# [GIVEN REQUEST]
Transcribe, exactly as they appear, the line that contains "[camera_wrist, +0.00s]", the line that contains "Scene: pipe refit", and every line in between, and nothing else.

##### ENTRIES #####

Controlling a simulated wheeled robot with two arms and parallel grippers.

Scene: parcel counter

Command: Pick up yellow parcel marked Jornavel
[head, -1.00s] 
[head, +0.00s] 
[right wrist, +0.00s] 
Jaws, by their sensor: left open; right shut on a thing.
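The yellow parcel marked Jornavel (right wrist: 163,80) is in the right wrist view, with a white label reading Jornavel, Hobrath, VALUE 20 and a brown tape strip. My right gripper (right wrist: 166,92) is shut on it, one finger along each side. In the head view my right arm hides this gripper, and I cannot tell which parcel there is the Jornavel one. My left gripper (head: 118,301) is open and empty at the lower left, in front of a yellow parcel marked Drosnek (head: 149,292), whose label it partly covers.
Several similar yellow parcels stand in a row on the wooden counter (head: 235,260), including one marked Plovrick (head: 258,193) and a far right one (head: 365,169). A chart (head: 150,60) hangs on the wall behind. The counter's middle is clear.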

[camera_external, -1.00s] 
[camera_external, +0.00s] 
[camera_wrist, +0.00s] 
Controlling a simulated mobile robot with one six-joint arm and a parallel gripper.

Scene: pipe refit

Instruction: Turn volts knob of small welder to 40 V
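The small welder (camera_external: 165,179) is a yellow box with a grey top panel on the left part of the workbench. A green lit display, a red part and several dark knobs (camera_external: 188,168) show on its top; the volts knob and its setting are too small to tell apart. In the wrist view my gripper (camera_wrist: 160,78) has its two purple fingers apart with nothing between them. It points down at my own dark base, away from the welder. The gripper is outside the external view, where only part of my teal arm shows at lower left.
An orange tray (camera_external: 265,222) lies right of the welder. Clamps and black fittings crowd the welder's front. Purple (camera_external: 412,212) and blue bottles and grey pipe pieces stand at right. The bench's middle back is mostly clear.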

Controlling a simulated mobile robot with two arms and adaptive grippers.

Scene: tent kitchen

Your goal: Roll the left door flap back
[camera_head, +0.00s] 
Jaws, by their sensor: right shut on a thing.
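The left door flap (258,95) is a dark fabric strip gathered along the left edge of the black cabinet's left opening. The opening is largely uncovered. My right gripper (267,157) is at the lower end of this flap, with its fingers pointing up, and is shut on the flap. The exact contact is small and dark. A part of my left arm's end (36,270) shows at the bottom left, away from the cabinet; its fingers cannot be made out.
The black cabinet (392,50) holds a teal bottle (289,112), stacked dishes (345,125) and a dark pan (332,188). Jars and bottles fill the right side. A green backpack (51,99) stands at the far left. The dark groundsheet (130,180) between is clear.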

#####

# [RESPONSE TO THIS EXERCISE]
[camera_wrist, +0.00s] 
Controlling a simulated mobile robot with one six-joint arm and a parallel gripper.

Scene: pipe refit

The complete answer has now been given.